JOB.
Restate word for word the lines beginning at the one that contains "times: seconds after" and ending at the one that contains "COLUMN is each"; include both and nothing else.

RECORDS FOR THE EXERCISE.
####
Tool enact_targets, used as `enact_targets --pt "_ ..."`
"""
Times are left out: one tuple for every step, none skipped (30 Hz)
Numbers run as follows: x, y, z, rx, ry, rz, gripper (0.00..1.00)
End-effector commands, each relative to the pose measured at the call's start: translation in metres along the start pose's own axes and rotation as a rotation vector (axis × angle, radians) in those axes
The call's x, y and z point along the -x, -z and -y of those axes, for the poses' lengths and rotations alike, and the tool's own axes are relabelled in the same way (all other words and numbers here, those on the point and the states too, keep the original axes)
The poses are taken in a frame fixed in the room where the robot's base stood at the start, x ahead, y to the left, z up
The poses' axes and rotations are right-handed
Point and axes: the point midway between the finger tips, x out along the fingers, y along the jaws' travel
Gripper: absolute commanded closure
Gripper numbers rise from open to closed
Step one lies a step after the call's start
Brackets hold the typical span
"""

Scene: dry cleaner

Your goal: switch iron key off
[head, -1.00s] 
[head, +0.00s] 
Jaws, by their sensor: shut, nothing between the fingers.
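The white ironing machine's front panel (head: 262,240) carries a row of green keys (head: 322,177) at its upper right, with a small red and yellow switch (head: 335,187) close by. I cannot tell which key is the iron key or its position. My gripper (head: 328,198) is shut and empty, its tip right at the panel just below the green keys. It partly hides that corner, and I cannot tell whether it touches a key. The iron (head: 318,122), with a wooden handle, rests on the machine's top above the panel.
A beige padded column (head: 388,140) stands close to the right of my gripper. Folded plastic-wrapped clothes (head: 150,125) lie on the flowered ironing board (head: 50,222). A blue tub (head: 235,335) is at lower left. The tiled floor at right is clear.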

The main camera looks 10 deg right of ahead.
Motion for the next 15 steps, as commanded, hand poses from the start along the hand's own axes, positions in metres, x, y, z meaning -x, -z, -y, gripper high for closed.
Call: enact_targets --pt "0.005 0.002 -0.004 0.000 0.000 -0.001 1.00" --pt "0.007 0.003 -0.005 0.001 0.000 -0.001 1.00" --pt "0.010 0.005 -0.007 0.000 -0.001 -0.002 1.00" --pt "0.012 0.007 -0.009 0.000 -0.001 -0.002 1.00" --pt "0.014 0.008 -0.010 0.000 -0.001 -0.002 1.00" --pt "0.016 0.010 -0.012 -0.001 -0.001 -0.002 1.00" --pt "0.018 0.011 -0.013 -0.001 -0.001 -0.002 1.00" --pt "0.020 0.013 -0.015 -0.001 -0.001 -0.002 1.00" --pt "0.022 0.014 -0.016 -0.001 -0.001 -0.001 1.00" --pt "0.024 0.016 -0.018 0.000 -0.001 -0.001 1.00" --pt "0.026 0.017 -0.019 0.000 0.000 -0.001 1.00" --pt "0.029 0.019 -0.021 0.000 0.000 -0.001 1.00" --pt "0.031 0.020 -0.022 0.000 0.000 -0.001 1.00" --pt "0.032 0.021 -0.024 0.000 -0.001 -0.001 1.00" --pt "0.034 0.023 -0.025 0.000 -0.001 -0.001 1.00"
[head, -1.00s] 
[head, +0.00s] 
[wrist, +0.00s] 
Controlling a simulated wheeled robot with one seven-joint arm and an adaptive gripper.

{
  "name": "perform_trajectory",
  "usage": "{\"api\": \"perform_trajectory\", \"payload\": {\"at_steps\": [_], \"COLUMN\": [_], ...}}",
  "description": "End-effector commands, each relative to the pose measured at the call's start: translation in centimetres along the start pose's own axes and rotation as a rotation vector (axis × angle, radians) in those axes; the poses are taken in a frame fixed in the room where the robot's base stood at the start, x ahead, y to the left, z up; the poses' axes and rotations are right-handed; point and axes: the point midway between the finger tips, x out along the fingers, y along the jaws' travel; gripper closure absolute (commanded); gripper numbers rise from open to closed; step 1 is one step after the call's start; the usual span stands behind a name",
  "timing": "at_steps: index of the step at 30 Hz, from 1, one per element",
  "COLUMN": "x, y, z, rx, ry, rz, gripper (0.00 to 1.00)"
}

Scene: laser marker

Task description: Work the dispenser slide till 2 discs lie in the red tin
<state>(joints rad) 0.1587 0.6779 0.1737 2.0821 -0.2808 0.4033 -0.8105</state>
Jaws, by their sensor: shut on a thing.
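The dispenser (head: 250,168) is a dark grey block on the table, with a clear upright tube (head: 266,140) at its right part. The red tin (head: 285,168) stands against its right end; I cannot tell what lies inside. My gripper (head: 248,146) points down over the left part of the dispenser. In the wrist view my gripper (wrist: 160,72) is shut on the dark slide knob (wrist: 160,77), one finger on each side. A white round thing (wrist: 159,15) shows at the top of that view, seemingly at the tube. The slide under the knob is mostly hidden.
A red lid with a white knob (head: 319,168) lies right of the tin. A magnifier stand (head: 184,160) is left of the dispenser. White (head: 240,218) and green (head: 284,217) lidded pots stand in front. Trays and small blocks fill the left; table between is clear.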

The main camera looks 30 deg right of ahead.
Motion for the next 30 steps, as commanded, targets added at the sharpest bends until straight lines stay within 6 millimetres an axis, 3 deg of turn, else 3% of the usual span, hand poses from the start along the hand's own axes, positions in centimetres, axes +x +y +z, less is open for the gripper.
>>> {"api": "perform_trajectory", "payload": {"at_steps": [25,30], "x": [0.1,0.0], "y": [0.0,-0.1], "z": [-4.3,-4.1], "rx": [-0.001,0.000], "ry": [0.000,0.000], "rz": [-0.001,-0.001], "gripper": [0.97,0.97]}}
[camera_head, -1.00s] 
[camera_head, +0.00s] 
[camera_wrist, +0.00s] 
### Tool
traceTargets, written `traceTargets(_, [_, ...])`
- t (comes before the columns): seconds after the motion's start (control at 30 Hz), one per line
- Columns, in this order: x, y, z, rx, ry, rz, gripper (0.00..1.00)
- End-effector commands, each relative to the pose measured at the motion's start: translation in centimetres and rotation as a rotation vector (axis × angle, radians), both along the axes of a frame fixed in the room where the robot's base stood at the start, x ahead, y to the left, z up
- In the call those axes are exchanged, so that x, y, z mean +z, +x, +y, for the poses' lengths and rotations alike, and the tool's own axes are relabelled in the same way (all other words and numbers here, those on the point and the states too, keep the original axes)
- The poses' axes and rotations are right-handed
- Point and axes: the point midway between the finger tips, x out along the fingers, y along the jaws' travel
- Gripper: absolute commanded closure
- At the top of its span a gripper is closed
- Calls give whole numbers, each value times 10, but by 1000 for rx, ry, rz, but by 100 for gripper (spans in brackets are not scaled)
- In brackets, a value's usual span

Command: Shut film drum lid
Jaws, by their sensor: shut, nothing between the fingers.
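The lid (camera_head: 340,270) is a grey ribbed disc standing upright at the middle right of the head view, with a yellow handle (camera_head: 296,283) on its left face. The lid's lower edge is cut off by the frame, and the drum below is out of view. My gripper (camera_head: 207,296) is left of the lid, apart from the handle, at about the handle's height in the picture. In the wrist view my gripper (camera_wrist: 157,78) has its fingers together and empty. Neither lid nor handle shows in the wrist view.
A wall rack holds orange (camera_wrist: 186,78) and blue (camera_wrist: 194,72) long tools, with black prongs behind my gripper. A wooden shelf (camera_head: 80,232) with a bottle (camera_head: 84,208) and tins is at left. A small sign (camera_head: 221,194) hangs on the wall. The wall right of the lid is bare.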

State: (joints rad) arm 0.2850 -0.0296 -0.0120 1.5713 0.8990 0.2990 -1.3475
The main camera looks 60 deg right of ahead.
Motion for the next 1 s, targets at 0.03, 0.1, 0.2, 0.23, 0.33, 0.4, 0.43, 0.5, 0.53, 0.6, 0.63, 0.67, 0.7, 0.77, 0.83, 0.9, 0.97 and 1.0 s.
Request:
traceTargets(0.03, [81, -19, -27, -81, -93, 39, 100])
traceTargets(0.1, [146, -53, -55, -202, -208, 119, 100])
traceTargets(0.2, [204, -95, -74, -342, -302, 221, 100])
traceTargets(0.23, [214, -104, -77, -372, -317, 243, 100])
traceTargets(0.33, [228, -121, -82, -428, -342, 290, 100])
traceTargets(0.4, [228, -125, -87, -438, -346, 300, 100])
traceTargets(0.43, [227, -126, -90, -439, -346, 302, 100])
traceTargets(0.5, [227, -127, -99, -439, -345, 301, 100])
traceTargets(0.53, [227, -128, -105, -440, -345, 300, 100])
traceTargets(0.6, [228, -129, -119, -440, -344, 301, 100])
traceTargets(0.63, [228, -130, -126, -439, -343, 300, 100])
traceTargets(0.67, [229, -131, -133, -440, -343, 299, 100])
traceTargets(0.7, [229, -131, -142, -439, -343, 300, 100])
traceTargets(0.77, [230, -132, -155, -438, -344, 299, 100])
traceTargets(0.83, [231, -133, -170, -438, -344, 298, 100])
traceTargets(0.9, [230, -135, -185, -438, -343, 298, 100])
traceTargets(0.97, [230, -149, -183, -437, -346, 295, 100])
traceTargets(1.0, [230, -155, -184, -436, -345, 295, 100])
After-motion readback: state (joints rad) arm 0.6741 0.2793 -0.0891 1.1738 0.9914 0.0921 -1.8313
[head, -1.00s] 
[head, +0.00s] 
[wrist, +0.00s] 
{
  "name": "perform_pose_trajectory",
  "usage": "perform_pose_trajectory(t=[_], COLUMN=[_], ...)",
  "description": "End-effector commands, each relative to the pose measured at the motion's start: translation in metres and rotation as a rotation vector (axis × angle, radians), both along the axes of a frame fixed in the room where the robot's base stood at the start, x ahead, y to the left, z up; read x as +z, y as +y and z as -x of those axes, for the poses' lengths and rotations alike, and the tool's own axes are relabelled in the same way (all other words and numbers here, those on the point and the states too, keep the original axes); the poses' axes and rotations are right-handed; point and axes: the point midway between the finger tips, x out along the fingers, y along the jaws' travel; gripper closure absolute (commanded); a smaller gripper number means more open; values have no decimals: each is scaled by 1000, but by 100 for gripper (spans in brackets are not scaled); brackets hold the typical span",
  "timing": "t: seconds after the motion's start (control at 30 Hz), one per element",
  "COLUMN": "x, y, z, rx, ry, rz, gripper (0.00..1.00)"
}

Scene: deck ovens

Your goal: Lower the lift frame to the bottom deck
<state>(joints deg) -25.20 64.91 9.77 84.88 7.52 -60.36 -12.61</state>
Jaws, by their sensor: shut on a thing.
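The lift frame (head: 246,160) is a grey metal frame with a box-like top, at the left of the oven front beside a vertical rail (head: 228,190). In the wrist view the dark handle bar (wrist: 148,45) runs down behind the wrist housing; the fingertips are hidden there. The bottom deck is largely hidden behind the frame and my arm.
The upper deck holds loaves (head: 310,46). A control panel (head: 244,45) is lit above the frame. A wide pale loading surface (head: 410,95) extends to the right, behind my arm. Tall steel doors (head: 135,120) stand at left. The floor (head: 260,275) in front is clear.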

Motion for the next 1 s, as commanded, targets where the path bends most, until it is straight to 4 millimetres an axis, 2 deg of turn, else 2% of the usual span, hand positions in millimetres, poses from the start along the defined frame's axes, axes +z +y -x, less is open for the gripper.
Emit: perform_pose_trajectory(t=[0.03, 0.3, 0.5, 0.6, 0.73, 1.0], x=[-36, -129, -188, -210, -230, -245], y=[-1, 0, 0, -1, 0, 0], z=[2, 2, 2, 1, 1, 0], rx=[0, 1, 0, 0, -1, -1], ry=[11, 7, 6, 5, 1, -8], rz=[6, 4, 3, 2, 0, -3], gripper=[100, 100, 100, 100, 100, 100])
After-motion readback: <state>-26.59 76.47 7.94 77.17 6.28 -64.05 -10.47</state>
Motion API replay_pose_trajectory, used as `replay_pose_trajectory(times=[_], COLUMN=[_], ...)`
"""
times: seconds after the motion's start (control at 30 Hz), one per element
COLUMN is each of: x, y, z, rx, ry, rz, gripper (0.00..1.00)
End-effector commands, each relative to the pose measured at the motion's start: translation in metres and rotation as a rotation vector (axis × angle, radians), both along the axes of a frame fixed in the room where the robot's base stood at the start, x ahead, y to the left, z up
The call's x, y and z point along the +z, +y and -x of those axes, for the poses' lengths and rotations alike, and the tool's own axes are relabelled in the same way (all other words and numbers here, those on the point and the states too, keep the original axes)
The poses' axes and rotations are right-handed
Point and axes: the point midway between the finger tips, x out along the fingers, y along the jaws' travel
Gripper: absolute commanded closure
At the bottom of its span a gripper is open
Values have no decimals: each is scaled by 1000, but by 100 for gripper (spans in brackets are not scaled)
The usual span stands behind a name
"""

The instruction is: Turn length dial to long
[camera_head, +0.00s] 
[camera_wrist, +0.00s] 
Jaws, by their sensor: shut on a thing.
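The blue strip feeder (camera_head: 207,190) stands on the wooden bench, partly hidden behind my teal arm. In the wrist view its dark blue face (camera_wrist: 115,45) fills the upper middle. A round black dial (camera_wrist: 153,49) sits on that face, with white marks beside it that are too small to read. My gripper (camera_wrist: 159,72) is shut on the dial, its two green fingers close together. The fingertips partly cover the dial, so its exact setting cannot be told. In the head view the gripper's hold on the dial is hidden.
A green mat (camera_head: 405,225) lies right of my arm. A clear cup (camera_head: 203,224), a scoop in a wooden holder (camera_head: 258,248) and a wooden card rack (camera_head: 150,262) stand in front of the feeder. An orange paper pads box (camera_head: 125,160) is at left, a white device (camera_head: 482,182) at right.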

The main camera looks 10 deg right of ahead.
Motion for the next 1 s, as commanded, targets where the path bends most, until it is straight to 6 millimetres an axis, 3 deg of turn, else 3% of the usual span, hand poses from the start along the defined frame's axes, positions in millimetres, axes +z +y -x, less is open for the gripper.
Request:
####
CORRECT OUTPUT.
times: seconds after the motion's start (control at 30 Hz), one per element
COLUMN is each of: x, y, z, rx, ry, rz, gripper (0.00..1.00)

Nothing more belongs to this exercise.